Wednesday, February 9, 2011

LIBERTY LAB

Only someone who has had a guide dog can possibly understand how penned in and imprisoned you feel when you’re between dogs or can no longer have them.

When my lovely old Esme retired I was living in an unsuitable area – Not for dogs but for me. My heels were sore because of flat feet which caused me to have plantar fasciitis which has now gone and I had to wait to move to Surrey before I could even think of having another dog. I moved two years ago this coming May and had to go back to the slow and laborious white cane. My arm ached and my back ached but most of all my heart ached.

When I lost Esme I lost my eyes. I lost a companion and I lost a loyal friend. I pottered about and only went out when I had to. I didn’t want to go out because it’s so hard with a cane and I felt so blind, groping about in the street, bumping into objects and it seemed to take so long to get anywhere.

Then I had the call that I longed for. A GDMI rang me to tell me that there was a dog for me. I was so anxious to go that the three days’ notice I had didn’t faze me though I was a bit stunned. I trained last October with my fourth dog, Rosa. It hasn’t been without its difficulties. As usual the training was very tiring and I do have a back problem.

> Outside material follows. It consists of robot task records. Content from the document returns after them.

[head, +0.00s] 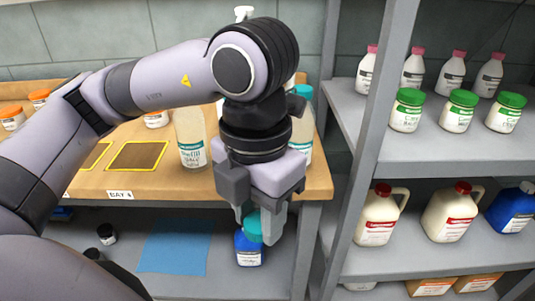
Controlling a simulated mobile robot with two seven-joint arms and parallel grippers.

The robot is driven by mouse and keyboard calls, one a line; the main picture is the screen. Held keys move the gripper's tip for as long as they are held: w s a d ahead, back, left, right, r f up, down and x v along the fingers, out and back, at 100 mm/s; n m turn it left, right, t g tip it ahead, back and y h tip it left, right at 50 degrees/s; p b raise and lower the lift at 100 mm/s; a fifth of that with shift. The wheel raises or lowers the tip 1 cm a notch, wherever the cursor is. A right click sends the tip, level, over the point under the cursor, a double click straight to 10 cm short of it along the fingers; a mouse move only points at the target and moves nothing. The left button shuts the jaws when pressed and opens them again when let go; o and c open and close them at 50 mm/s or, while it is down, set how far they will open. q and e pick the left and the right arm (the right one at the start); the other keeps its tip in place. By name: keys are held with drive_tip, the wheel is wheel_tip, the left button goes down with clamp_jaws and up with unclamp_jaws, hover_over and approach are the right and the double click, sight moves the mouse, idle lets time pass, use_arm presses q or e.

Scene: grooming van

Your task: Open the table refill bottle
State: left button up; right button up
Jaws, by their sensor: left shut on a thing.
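My left gripper (260,219) points down in front of the table's front edge and is shut on a teal cap (252,229). A clear bottle with a teal-and-white label (191,138) stands upright on the wooden table (122,182), left of the gripper. My arm hides its top, so I cannot tell whether it is capped. Another bottle with a teal cap (304,92) stands behind the gripper, partly hidden. A blue bottle (248,250) shows just below the held cap, apparently on the lower shelf. My right gripper is not in view.
The table has yellow-framed pads (138,155) and orange-lidded jars (12,117). A blue mat (176,247) and a dark-lidded jar (107,234) lie below. A grey shelf rack (430,160) with green-lidded jars (457,111) and red-capped jugs (449,211) stands at right.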

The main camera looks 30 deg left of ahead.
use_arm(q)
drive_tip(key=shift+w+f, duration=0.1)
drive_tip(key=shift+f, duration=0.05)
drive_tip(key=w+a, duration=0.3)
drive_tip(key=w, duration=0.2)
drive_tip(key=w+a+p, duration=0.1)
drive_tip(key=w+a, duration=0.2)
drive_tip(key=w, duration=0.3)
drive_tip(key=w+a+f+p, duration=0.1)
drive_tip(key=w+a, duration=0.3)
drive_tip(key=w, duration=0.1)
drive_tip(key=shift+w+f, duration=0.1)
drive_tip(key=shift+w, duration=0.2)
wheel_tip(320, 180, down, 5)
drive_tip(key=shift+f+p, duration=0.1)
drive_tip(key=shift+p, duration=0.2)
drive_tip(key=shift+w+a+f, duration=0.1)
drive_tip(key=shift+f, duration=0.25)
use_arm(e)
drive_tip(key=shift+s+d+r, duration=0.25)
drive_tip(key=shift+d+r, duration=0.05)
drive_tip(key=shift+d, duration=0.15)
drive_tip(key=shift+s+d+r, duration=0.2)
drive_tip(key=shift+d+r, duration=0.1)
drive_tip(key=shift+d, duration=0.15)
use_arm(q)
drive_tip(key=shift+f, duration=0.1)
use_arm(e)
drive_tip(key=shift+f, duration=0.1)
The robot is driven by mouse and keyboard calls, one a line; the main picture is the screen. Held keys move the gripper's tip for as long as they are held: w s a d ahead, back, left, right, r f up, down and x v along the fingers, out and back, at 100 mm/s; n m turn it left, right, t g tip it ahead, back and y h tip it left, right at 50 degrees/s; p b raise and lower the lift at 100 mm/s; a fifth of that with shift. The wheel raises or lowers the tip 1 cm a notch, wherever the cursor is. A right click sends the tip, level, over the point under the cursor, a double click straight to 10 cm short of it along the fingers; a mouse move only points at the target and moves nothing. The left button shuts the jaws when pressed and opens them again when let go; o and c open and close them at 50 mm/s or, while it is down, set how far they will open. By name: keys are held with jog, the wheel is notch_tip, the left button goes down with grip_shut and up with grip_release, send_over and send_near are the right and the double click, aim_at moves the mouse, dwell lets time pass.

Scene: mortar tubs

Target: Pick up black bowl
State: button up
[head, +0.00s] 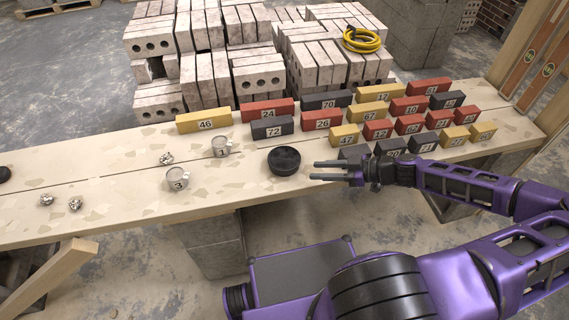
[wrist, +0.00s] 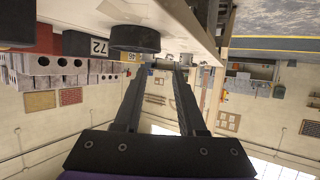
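The black bowl (head: 284,162) sits upright on the plank table (head: 110,200), near its front edge. My gripper (head: 314,170) is just to the right of the bowl, with its fingers pointing left toward it. The two fingers are apart, with nothing seen between them. In the wrist view the bowl (wrist: 135,38) shows dark beyond the fingertips of my gripper (wrist: 162,72), up and slightly left. A small gap shows between fingers and bowl in the head view.
Two metal mugs (head: 221,147) (head: 178,179) stand left of the bowl, with small crumpled metallic pieces (head: 166,158) nearby. Numbered yellow, red and black blocks (head: 322,120) stand behind and to the right. Stacked bricks (head: 210,80) rise behind the table. The plank left of the bowl has free room.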

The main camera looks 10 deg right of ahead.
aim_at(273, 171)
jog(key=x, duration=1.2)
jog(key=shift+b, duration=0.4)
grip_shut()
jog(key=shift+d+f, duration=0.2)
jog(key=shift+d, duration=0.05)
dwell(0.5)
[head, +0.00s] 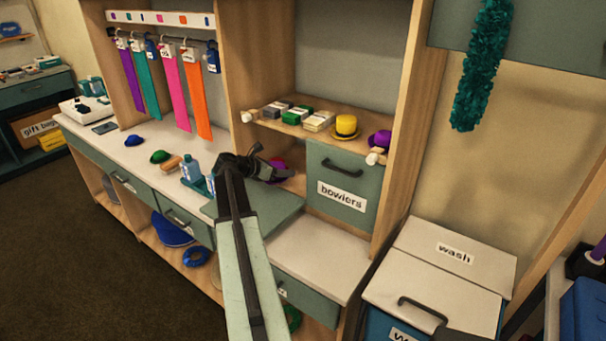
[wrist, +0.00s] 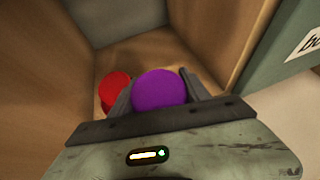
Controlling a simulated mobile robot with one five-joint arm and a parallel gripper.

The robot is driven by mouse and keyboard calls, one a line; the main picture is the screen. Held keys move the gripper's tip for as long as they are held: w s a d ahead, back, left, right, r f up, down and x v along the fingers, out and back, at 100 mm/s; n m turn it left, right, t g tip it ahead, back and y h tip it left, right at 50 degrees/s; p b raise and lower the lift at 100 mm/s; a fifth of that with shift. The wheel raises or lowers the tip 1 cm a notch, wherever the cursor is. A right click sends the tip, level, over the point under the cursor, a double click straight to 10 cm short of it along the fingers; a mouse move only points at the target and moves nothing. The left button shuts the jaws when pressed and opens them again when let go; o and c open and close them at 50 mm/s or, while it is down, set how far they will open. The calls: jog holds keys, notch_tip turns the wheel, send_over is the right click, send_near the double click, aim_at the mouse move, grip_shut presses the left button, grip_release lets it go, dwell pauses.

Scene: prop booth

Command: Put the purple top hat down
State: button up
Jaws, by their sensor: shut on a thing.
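The purple top hat (wrist: 160,88) shows in the wrist view as a round purple top between my two fingers. My gripper (wrist: 158,98) is shut on it, inside or at the mouth of a wooden compartment (wrist: 55,60). A red hat (wrist: 113,88) stands in the compartment just left of the purple one. In the head view my gripper (head: 272,170) is left of the bowlers drawer, with a bit of purple (head: 278,162) behind it. My fingers hide the hat's lower part, and I cannot tell whether it touches the compartment floor.
The bowlers drawer (head: 342,187) is close on the right. A yellow hat (head: 345,127) and another purple hat (head: 380,140) sit on the shelf above. Bottles (head: 191,168) and small hats (head: 160,156) stand on the counter to the left. A wash bin (head: 455,255) is at right.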

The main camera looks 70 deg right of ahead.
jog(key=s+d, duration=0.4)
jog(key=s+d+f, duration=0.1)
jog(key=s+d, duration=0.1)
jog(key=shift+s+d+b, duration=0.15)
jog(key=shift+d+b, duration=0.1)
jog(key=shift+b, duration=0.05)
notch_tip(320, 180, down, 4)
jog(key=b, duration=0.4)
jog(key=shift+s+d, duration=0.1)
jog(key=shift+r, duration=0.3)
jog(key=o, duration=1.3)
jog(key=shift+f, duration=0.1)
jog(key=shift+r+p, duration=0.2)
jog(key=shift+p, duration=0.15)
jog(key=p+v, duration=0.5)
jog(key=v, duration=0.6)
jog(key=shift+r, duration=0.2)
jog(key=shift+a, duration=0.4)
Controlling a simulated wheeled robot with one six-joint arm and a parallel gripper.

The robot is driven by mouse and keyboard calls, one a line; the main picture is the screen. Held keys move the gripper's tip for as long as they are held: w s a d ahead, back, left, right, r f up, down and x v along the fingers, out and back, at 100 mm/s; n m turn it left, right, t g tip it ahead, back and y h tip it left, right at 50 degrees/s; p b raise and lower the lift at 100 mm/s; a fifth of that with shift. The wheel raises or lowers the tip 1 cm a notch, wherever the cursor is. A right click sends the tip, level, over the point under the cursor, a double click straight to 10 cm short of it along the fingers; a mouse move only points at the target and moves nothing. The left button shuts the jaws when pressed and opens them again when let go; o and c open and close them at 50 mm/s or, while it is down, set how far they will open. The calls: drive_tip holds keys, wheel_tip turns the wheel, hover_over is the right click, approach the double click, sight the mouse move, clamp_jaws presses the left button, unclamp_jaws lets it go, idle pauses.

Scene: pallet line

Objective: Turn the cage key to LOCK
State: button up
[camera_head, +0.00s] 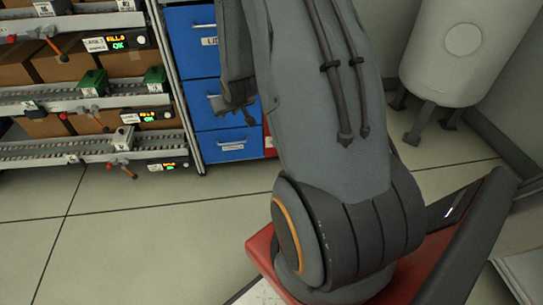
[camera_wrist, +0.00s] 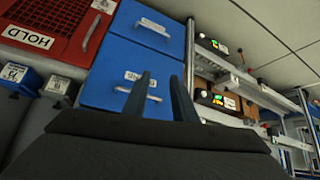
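A red cage (camera_wrist: 50,30) with a dark mesh panel, a pale handle and a white HOLD label is at the upper left of the wrist view. In the camera_head view only a thin red strip (camera_head: 268,140) shows beside the blue drawers, mostly hidden behind my arm. I cannot make out the key or its LOCK mark in either view. My gripper (camera_wrist: 160,78) is open, its two dark fingers apart with nothing between them. It points toward the blue drawers (camera_wrist: 105,85), to the right of and below the cage in the wrist view.
Blue drawers (camera_head: 190,35) with silver handles stand beside roller racks (camera_head: 90,95) holding cardboard boxes and small green boxes. A white tank (camera_head: 465,45) stands at the right. The tiled floor (camera_head: 130,240) is clear at front left.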

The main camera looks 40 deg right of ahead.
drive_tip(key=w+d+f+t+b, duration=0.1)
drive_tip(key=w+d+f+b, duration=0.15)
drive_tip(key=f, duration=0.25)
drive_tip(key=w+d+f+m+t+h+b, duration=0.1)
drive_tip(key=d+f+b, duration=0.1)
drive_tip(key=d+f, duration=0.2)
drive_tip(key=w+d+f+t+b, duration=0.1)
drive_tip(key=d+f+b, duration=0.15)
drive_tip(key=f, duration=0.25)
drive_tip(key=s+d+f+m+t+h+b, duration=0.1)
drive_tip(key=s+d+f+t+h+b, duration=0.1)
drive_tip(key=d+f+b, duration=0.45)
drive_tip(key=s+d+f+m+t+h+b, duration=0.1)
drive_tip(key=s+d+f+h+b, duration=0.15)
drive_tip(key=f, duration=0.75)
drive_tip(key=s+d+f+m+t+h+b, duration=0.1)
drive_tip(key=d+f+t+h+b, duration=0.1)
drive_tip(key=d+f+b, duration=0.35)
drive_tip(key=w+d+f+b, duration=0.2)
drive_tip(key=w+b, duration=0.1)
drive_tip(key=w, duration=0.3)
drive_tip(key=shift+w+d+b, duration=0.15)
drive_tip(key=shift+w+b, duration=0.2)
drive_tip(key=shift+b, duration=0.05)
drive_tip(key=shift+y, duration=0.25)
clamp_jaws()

When I came home I had news of a bigger flat which would better meet both Rosa’s and my needs and I wasn’t given much time to move. As anyone will tell you, guide dog training is exhausting enough but a move on top while undergoing home training after the initial residential stint is very tiring indeed. I left my keys in the fridge, forgot to turn off the cooker ring once and could hardly take in anything my instructor told me. Then I had an accident to my right foot and tore all the ligaments in it so just as poor Rosa was getting used to me and her new home, she had to go again. While she “played away” but not with another dog as she has been spayed, I hobbled around my new flat, still going to the bathroom instead of the kitchen as the flat is like a mirror image of my other one but a little different again as it has a separate bedroom.

In my despairing and tired state, I told my instructor, Emma, that I didn’t want her and would make do with the sighted PA I have. Then, after a visit from my friend and her guide dog which came to me for fuss, I tearfully rang Emma and told her I couldn’t live without Rosa and that I’d not change my mind again and please may I have her back.

On 6th January, having spent Christmas without my dog, Rosa came home and I worked hard to make up for what I missed as a result of hurting my foot.

Now the home training is almost at an end and I have just one more route to qualify on. Today, as on Saturday and a few times beforehand, I went out to get shopping again on my own and yet not on my own. This lovely, gentle two-year-old Labrador, golden and glorious, faithful and dependable, took me unerringly to every shop I needed to go to today. She walked me through the shopping mall I use in Surrey and I know that without her I wouldn’t even bother going to Marks and Spencer.

When I think of how near I was to losing her because I was so desperately tired and in agony with my foot I shudder. I thought I didn’t have enough heart left to share with or give to another guide dog after my lovely old Esme retired but I find it’s true what people say, namely that the more love you give the more you can give. These dogs ask for so little. All they want is a warm bed, regular meals, a bit of fuss and lots of kindness and in return they restore the independence so prized by and valued by us and so taken for granted by those who see.

When I come home, to relieve the tension for us both after the stress of going out in traffic filled streets, I have what I call “waggley fuss”. All this means is that I play with the dog, tickle her and make her wag her tail while saying to her “Wigoty-wag! You’re a good girl aren’t you”, at which point she dashes round the room like a horse at the Epsom Derby and returns with her poor and batter “Flopsy”, a toy made for her by her kind boarder Barbara who looked after her while I moved and when I hurt my foot. I thought today just how much “Wigoty-wag” sounds like “Liberty Lab”. That just about sums it up – Liberty Lab because Rosa has given me back my liberty and freedom just as Emma has for it was Emma who trained us and who has worked hard with me to see me qualify with this lovely dog. A silent army of people, unsung and yet so valuable, from puppy walkers Tessa and Trevor, to Barbara who looked after Rosa to Emma and those others involved in her training, crept up to my door and unlocked the prison bars of blindness so that I may be free – Free again to go out into a world that I have never been able to see. Every penny you put into a box, hour you give to help in whatever way you can and all the time you give to Guide Dogs will do as much and more for someone else who will one day do as I have done and benefit from their very own liberty Lab. It makes going out in the cold and wet, getting covered in mud and waiting for her to “get busy” on a cold winter’s morning so worthwhile. You may be able to stay in with a cane but a guide dog, while giving you no choice but to go out, means that finally and with ease and confidence, you can go out instead.